Extract every line that includes the string "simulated".

=======

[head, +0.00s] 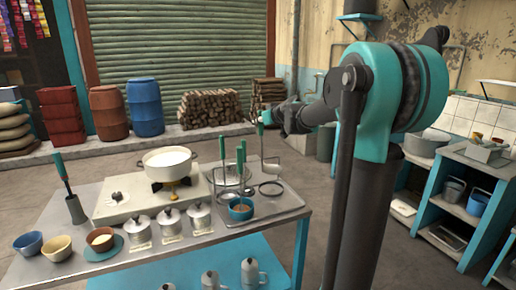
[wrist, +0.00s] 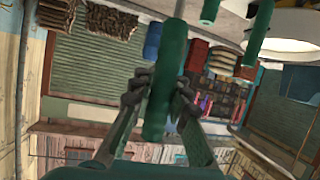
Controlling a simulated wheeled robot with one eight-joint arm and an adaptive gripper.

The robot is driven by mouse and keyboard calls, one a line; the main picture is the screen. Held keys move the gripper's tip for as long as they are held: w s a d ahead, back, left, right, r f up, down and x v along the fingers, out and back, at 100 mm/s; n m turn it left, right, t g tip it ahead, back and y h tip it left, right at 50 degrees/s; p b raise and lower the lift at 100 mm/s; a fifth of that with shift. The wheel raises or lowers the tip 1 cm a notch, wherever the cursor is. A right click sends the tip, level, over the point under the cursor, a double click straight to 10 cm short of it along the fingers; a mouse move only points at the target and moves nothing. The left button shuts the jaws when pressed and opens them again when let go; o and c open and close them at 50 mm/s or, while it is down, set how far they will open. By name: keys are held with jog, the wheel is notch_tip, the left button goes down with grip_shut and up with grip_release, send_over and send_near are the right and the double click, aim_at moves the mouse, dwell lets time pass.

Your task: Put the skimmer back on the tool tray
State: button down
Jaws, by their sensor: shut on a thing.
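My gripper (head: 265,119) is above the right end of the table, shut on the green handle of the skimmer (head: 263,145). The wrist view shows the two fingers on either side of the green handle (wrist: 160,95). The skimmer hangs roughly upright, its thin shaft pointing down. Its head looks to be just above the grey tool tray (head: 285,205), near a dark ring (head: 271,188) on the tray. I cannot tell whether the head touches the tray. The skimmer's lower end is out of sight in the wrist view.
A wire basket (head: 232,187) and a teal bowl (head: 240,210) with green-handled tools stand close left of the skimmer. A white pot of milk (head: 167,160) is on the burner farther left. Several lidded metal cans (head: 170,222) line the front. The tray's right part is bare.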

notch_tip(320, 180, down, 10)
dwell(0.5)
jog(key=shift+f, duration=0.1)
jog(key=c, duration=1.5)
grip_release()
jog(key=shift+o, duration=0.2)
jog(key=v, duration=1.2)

=======

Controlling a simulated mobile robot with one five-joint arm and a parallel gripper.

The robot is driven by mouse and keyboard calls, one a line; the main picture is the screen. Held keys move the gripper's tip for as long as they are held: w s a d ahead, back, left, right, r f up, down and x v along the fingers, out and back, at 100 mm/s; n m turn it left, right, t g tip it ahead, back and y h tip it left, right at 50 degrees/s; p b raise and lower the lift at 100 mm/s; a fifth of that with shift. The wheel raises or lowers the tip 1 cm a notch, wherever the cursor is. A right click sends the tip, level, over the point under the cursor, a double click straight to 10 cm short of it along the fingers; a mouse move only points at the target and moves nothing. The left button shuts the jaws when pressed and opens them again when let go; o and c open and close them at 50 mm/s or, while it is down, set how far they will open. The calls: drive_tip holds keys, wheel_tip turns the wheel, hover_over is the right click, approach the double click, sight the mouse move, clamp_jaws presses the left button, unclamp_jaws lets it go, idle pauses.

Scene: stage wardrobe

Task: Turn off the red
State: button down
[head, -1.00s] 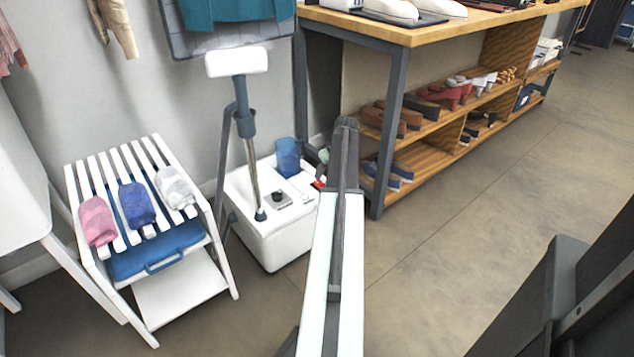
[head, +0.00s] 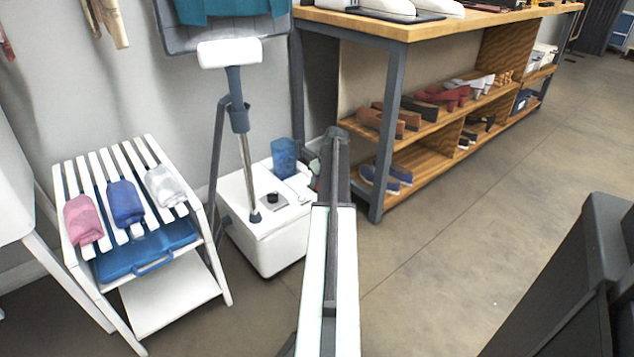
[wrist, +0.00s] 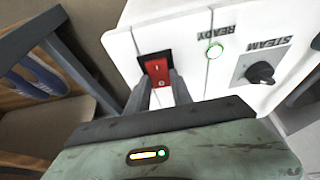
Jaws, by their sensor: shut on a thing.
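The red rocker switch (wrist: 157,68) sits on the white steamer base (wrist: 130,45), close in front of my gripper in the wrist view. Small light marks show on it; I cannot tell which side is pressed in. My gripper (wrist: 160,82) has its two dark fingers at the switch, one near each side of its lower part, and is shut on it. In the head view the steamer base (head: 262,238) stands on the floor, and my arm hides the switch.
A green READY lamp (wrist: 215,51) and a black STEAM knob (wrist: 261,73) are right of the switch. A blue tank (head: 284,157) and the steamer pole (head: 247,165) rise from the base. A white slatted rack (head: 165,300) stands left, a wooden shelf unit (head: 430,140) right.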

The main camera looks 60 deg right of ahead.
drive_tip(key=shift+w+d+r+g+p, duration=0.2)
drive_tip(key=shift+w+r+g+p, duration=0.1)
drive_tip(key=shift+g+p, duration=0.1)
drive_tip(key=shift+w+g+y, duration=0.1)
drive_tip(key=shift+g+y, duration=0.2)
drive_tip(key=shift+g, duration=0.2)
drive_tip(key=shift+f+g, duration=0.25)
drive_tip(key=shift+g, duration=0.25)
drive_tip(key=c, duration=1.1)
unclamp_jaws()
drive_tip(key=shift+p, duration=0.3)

=======

Solution for this task.
Controlling a simulated wheeled robot with one eight-joint arm and an adaptive gripper.
Controlling a simulated mobile robot with one five-joint arm and a parallel gripper.

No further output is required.